第1ラウンドを1オーバーパーでプレーを終えた宮里藍。
この日は「自分のフィーリングと現実に飛び出すボールの結果が、わずかですけどズレていました」と言った。そのズレは「要所要所で出てしまい。それがスコアが伸びなかった原因のひとつ」だと言った。3番ホール、527ヤード、パー5でバーディーを獲った宮里だが、5、6番ホールでボギーとした。5番はショットの微妙なズレ。6番は、パッティングのラインの読みの微妙なズレ。それでも7番ホールをバーディーとしてパープレーでまとめた。
「前半、グリーンを外したり、バンカーに入れたりしましたけど、それでも、我慢できていたんです」それなりに、巧みにスコアをま
とめ上げる技量が、いまの宮里藍にある。
4日間72ホールの大会……。
それは女子選手にとっては、メジャートーナメントなど限られた選手権で戦うホール数である。54ホールと72ホールの違いは、単純に18ホール増えるだけではない。ゴルフトーナメントは、試合が継続している途中に、夜を迎えて過ごすというインターバルがある。3日間の場合は、2晩。そして4日間なら3晩のインターバルがある。従って、攻め方も、心の準備と整え方も、微妙に違ってくる。特に、ナショナルオープンというメジャー大会の場合は、ゲーム中にすり減らす神経や体力、インターバル中に整えなければいけない心の構え方も違ってくる。

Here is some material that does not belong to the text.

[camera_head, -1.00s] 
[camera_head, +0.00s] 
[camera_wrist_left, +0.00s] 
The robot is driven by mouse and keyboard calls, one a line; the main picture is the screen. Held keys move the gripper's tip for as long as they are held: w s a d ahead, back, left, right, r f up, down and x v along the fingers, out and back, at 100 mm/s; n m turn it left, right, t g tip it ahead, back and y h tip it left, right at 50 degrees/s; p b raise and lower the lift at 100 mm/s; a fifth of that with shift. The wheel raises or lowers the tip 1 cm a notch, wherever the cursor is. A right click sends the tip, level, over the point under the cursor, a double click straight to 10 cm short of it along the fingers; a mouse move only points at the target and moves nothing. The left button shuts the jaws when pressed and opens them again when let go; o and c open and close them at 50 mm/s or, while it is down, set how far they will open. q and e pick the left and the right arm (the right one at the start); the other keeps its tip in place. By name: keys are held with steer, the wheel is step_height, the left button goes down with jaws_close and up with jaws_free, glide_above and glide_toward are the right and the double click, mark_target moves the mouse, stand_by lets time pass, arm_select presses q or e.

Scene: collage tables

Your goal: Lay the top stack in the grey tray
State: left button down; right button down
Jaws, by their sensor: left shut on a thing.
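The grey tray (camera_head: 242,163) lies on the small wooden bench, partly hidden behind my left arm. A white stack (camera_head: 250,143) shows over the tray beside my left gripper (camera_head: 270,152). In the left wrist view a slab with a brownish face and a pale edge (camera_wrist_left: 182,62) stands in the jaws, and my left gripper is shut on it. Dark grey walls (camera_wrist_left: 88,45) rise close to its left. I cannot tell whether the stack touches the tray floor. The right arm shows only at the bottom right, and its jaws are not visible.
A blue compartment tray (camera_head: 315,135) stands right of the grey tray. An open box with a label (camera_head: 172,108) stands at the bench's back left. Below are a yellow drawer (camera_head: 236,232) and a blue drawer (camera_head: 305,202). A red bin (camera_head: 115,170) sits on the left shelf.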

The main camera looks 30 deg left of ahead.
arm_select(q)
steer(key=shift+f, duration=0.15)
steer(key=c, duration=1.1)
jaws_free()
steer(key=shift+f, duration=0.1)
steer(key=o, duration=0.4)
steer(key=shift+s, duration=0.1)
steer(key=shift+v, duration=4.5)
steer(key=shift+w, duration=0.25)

けれども、いまの宮里の豊富な技量と経験があれば、それは可能だ。
かみ合わないズレ……それは54ホールの戦いなら、焦りにつながりかねない。だが、72ホールならば、微調整をしながら、最終日に最高のコンディションで迎えることもできる。「私は、私なりに……」と、記者会見の最後に言ったコメントの意味合いが、そこにあると思う。
それは、上田桃子も同じだろう。
「調子がいい中で行けたんですけど……」
アンラッキーのホールが、ふたつあったのだという。
「2つのボギーは、全く打てない所に落ちたりしたので、しょうがないですね。ダブルボギーも考えられたし……」メジャー大会では、ボギーはいい。でも、ダブルボギーは叩いてはいけない、という暗黙の歯止めを選手たちは持ち合わせている。その歯止めができたのが、第1ラウンドの上田桃子だ。18ホールを振り返って「途中、72が最高の状態だと思っていたにも関わらず、アンダーパー(71)で回れたのでまずますです」
この上田も、72ホールの戦いというスパンでゲームを組み立てることが自然にできている。「4日間通して、毎日アンダーパーで回りたいですね」
宮里藍と上田桃子……。
ふたりのプレーを見ていて、自分たちのゲームやゴルフを俯瞰して見えているのだと思った。それが成長度合いを加速させているのだろう。